Nel frattempo, per rendere la pace una realtà concreta, dà nuova vita a un'associazione già esistente l'A.R.C.A. In questa imbarcazione fa lentamente confluire le creature che incontra: apre in Darsena, alcuni pomeriggi la settimana, una bottega delle seggiole impagliate dove far incontrare volontari e persone con disagio creando un posto semplice, umile, dove si lavorava e si stava insieme, un punto di riferimento vivace nel tessuto sociale del quartiere. L'associazione dà anche l'avvio al progetto di creare a Viareggio una casa famiglia per ospitare i portatori di handicap che con il passare degli anni e l'inevitabile morte dei genitori rimangono soli.
Nel pieno delle sue attività, mentre stava ancora impastando la vita, il 19 gennaio 1998 un infarto lo coglie di mattina, mentre si reca al lavoro. Morirà dopo poche ore, in ospedale.

UNA CITTA' IN LUTTO
Migliaia di persone, inconsolabili, accorrono a vederlo, si svuotano i posti di lavoro, la Darsena si affolla di gente unita da un nuovo senso di fraternità.
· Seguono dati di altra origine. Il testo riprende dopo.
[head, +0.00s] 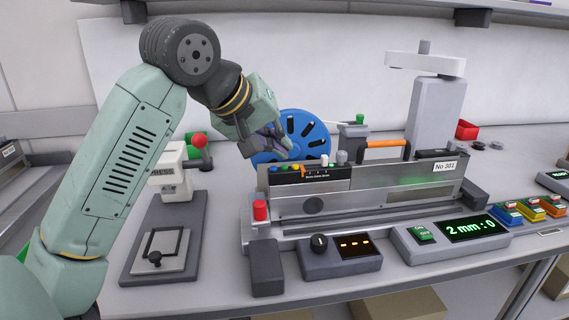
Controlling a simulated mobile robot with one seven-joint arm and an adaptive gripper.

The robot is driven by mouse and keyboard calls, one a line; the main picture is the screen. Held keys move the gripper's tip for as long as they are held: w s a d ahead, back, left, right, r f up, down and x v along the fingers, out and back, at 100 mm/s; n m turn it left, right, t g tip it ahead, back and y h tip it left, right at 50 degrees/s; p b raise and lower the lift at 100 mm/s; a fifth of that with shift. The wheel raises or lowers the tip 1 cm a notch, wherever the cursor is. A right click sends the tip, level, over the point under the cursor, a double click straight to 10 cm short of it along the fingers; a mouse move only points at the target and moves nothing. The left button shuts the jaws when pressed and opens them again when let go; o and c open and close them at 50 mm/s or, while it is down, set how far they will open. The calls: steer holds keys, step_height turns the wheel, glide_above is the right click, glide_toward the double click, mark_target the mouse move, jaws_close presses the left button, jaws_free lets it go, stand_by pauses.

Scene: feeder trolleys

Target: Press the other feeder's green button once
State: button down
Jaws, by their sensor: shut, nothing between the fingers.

Il sindaco dichiara mezza giornata di lutto cittadino per consentire ad ognuno di recarsi alla Chiesetta del Porto a rendergli l'ultimo omaggio.
Il giorno dei funerali i negozi chiusi per lutto, le bandiere nere issate sui pennoni delle barche dei pescatori, gli striscioni dei consigli di fabbrica, i gonfaloni del Comune che seguivano il feretro, tutto raccontava la ferita della città.
Ma la morte non chiude la storia e la sua memoria continua ad essere viva fra gli abitanti di Viareggio.